§ Task description: Print again only this span: the line with "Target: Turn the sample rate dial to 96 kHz", the line with "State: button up", and all lines between them, exactly as given.

§ Collected material:

_ _ _

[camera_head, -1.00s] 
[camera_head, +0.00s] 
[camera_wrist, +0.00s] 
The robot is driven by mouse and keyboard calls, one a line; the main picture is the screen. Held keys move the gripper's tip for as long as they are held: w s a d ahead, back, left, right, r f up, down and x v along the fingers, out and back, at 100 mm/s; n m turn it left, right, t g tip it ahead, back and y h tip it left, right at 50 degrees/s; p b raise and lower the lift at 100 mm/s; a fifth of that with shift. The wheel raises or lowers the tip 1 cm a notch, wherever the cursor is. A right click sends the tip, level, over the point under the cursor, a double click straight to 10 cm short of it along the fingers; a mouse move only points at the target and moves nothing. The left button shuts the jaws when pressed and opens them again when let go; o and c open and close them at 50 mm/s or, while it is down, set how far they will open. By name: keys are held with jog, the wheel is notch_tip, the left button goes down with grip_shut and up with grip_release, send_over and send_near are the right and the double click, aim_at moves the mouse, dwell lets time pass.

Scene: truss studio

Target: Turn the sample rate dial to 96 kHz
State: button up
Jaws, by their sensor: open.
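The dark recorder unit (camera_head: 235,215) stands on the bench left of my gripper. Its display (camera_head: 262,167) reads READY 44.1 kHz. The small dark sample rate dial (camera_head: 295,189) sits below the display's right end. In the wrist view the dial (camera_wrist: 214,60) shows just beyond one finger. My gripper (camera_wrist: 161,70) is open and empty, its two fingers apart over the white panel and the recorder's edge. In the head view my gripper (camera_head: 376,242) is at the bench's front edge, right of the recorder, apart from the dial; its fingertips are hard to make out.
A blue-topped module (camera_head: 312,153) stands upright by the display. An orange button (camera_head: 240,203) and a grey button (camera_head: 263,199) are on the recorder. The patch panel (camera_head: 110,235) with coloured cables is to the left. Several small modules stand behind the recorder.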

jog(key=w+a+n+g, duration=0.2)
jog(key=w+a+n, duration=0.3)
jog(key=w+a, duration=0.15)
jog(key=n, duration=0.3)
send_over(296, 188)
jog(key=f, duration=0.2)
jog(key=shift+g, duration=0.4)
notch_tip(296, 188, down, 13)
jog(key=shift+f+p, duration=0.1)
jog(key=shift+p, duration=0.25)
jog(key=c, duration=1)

_ _ _

§ The completed task:
Target: Turn the sample rate dial to 96 kHz
State: button up

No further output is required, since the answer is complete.